Sitting down with the only SGA president and vice president candidates

Kloe Witt, Breaking News Editor

Loyola’s Student Government Association opened their ballots for their 2023-24 elections this year with only one ticket with Makayla Hawkins as the presidential candidate, and Sydney Randall as vice president.

Hawkins, a psychology junior, has been a member of SGA since her freshman year, and has held various leadership positions on campus, including president of Loyno Pre-Law and a supervisor for campus recreation.

She said she feels her experience in many departments on campus will help her presidency.

“That gives me a lot of different perspectives on how different students view their experience at Loyola, so I plan to use that throughout my work as student body president,” she said.

Hawkins said she believes her experience in being a resource on campus is one thing that helps motivate her in her position.

“I’ve always loved being a resource for others,” she said. “I felt there was no better position to help students than being the SGA president.”

Unlike Hawkins, this was political science junior Randall’s first year in student government. Still, she said she felt like running was necessary.

Randall has also held several leadership positions that she said will help with her vice presidential duty to preside over all senate meetings.

“Knowing that we’re all a team and we have one common goal, and that’s to better the student body, that definitely helps, I’ve noticed, with teamwork and leadership,” she said.

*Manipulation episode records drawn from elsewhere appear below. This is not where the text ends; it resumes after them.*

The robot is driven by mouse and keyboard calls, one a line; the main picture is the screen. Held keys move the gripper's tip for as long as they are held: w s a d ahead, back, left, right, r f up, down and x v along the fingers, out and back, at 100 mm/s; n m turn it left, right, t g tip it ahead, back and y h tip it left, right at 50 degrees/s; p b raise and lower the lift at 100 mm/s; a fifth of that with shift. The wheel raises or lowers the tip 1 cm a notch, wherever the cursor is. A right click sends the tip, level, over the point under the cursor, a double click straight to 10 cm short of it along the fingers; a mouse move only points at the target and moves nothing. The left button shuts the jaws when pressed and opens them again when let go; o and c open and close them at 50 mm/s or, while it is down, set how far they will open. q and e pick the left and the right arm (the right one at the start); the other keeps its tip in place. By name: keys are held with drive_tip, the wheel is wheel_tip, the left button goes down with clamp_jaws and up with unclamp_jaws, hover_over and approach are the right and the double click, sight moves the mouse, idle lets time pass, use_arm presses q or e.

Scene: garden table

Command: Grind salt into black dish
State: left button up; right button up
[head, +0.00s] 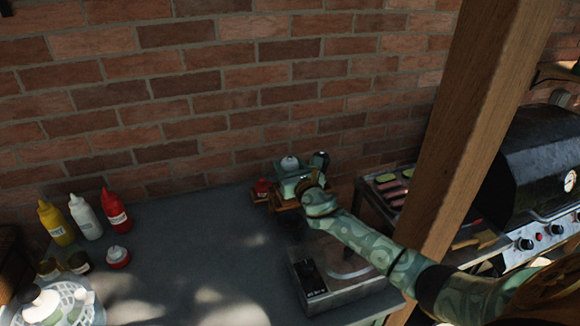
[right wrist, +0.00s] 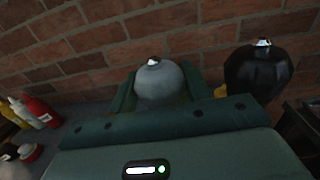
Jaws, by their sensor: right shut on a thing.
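My right gripper (head: 291,181) is at the back of the grey table by the brick wall. It is shut on a grinder with a pale grey rounded top (head: 290,163). In the right wrist view, this grey top (right wrist: 160,82) sits upright between the green fingers; its lower body is hidden. A black grinder (head: 320,160) stands just right of the gripper; it also shows in the right wrist view (right wrist: 258,75). I cannot make out the black dish; a dark patch lies below the gripper. My left gripper is not in view.
Yellow (head: 55,223), white (head: 86,217) and red (head: 116,211) bottles stand at the left. A red-and-white jar (head: 118,257) and a wire basket (head: 83,296) are nearer. A grey scale-like box (head: 312,282) lies under my arm. A wooden post (head: 468,130) and grill (head: 535,165) stand right. Mid-table is clear.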

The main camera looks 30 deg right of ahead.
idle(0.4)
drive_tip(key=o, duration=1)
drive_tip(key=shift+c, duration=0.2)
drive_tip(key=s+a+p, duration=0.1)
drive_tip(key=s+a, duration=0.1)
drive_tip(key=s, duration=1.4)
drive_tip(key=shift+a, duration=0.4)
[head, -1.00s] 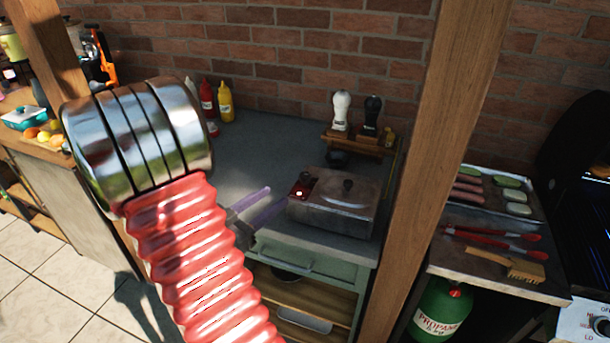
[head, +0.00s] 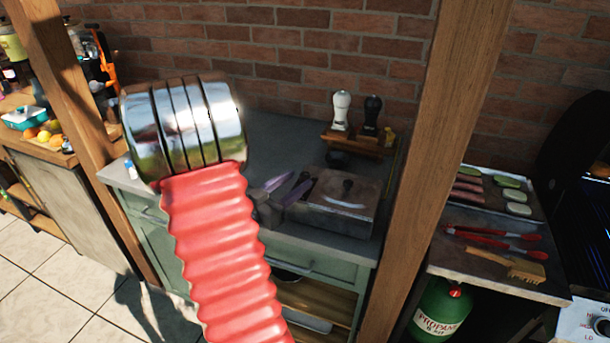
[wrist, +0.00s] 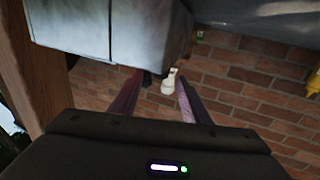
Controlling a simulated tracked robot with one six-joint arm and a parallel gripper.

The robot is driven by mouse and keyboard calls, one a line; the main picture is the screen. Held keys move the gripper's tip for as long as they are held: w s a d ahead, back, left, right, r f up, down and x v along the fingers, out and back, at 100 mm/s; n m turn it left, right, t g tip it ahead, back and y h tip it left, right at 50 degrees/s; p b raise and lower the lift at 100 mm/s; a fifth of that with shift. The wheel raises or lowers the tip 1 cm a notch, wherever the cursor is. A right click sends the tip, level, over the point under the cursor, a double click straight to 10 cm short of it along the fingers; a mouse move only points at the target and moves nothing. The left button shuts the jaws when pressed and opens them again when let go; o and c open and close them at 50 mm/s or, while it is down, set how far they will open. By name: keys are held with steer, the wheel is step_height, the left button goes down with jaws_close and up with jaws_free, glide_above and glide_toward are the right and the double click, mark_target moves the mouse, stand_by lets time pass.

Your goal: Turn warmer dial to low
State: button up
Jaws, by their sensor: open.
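The warmer (head: 345,204) is a grey metal box with a dark lid knob, standing at the front right of the counter. Its dial, on the left end, is hidden behind my gripper in the head view. My gripper (head: 298,180) is at that left end, its two purple fingers apart and empty. I cannot tell whether a finger touches the dial. In the wrist view a pale grey box face, likely the warmer (wrist: 105,25), fills the upper left. The open fingers (wrist: 160,78) reach below it, and the dial cannot be made out.
A white shaker (head: 341,110) and a dark shaker (head: 372,115) stand on a wooden rack (head: 357,146) behind the warmer. A wooden post (head: 430,150) rises right of it. A yellow bottle (wrist: 299,110) shows in the wrist view. The counter (head: 285,135) behind my arm looks clear.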

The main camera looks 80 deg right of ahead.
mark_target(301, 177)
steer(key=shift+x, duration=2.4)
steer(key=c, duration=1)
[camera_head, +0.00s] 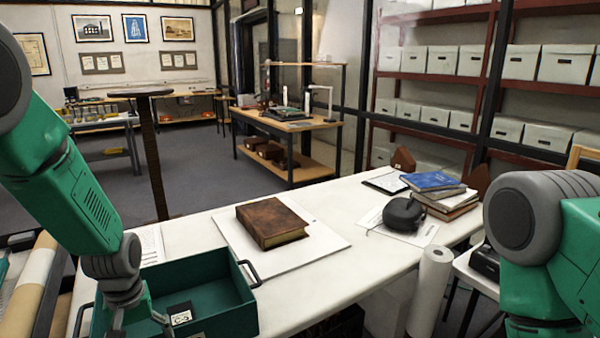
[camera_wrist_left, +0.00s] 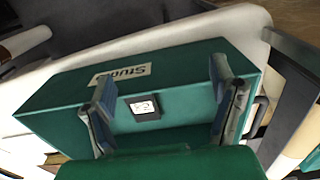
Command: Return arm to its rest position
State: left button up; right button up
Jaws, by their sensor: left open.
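My left gripper (camera_head: 140,318) hangs over the left part of an open green box (camera_head: 222,296) on the white table. The left wrist view shows its two fingers (camera_wrist_left: 163,105) spread apart with nothing held between them. That view also shows the green box (camera_wrist_left: 75,100) with a lettered label on its wall. A small black item with a white label (camera_head: 181,314) lies inside the box; it also shows between the fingers in the left wrist view (camera_wrist_left: 144,107). Of my right arm only upper links show at the right edge; its gripper is out of view.
A brown leather book (camera_head: 271,222) lies on a white board behind the box. A stack of books (camera_head: 440,193) and a dark rounded object (camera_head: 403,213) sit farther right on the white table (camera_head: 335,198). A white roll (camera_head: 430,290) stands at the table's front edge.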

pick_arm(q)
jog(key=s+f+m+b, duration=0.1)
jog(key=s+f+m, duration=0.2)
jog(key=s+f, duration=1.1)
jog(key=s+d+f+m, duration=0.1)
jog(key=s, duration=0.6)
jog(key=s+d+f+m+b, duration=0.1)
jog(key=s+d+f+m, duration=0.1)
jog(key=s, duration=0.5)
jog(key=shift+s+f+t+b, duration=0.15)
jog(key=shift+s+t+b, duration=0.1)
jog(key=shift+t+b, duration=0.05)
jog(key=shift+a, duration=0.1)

According to Hawkins and Randall, their main focus is on improving communication between Loyola and the student body, including receiving and listening to student feedback, more funding for events students have proven to enjoy, and increasing safety for the community.

The SGA vice president serves as the head of the senate. Randall said that the best way to ensure an effective senate that can hold beneficial meetings is to build strong relationships with each member because they serve as a bridge between the president and the student body.

“They’re the ones who are on the ground. They’re the ones who are walking around school seeing all the problems. They’re the ones talking to their peers and seeing what students just can’t stand about school, and what makes them uncomfortable,” she said.

The pair said they want to host town hall meetings at the beginning and end of each semester where the students can come and express their concerns.

Randall said reopening a virtual suggestion box for students to voice their needs or opinions on the new SGA website is also a priority.

“Having something that’s more accessible to students will definitely help us get their feedback and their opinion because this is why we’re doing this. It’s for the students,” Randall said.

As for plans with the budget, Hawkins said she plans to help increase events on campus that students have shown more interest in.

“I would love to do more events centered on the arts. So I know one of the initiatives that was passed was initiating an arts and cultures committee in the senate because we saw that so many students loved the Loyno Flea Market and events like that,” Hawkins said.

Both Hawkins and Randall mentioned the creation of an app that will have several safety measures, including Title IX information, Student Health information, and a mobile blue light service, which is the blue pole that can be pressed to alert Loyola University Police Department if a student feels unsafe or in need of help.

“We just thought that would be great, because sometimes you need help and you’re not close enough to a blue light,” Hawkins said. “Being able to just hit a button on your phone and get you in contact with LUPD or whoever’s closest to help you, I feel like is a really, really good resource for students.”

The app, titled Code Havoc, is already in the works, according to Hawkins.

Other safety measures that the candidates are planning to implement are for safety items, such as the night life scrunchies, which are scrunchies that expand to create caps for drinks, and key chain alarms, that will be available at all times at Havoc’s help desk.

Hawkins said she still plans to spend plenty of time listening to any student concerns that could arise.

“I feel like whenever you’re running a campaign, you have the initiatives, of course, that you want to do, but you also want to be focused on any pressing issues that come up with the student body so you can also address those,” she said.